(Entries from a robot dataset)
[start]

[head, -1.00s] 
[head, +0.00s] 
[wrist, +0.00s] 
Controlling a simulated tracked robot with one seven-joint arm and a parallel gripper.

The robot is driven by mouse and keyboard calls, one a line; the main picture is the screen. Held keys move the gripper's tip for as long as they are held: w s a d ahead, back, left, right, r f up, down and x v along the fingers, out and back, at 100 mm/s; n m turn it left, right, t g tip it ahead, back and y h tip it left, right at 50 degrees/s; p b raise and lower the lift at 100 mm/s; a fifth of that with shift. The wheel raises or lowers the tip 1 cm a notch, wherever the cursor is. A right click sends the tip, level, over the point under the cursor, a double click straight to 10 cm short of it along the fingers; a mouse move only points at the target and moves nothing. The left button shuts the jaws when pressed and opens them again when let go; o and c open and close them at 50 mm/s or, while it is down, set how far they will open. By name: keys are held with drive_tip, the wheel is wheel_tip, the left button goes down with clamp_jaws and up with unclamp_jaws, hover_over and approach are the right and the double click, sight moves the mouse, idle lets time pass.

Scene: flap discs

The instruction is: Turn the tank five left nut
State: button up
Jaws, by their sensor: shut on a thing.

[end]
[start]

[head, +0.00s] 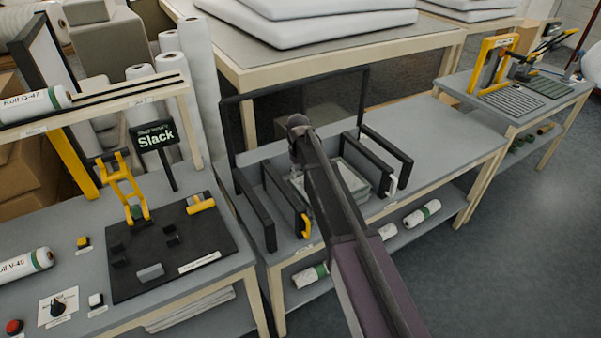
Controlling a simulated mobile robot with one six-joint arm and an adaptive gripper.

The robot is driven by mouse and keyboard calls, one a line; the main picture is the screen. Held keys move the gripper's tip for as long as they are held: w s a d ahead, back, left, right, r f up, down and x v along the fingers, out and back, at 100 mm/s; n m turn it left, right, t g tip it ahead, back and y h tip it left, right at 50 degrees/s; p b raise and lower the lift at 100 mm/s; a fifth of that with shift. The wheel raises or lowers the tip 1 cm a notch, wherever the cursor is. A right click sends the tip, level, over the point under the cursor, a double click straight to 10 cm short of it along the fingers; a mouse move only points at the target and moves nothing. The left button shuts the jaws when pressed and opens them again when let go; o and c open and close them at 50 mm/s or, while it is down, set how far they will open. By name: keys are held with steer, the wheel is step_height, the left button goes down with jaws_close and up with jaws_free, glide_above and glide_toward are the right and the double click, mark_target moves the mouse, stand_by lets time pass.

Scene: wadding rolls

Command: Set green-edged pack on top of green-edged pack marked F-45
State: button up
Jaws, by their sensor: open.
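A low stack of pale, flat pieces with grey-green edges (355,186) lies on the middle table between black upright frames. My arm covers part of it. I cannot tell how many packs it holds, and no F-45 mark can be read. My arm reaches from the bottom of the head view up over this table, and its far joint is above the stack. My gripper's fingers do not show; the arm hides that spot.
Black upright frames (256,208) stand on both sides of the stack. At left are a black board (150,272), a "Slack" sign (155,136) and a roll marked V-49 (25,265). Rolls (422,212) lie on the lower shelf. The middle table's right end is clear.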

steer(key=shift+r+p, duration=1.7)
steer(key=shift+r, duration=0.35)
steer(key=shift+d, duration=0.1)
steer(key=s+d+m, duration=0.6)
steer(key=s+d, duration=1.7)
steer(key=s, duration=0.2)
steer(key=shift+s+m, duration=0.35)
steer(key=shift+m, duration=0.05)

[end]
[start]

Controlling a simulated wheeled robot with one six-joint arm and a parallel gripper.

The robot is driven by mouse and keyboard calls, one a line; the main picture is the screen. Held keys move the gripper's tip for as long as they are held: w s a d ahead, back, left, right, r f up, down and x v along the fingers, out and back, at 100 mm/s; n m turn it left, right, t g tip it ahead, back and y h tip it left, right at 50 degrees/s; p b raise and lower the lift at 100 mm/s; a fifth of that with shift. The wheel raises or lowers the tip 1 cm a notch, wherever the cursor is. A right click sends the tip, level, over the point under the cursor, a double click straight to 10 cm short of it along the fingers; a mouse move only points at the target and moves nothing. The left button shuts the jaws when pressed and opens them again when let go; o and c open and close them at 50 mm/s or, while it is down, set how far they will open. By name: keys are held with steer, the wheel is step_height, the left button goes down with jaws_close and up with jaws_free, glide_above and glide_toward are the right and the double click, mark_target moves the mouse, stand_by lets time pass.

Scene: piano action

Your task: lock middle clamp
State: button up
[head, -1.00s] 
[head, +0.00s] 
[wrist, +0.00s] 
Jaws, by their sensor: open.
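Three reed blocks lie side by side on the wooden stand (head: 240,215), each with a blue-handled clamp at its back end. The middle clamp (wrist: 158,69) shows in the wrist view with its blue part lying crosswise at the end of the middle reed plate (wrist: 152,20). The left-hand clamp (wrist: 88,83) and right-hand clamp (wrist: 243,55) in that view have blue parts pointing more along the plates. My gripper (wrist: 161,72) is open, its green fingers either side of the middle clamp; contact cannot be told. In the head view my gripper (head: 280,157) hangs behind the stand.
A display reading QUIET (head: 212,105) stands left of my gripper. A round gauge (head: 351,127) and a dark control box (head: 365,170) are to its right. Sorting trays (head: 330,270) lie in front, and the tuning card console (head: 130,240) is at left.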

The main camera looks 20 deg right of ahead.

[end]

DIRECTION: Isolate the lines above that contain the word "simulated" and copy them.

ANSWER:
Controlling a simulated tracked robot with one seven-joint arm and a parallel gripper.
Controlling a simulated mobile robot with one six-joint arm and an adaptive gripper.
Controlling a simulated wheeled robot with one six-joint arm and a parallel gripper.

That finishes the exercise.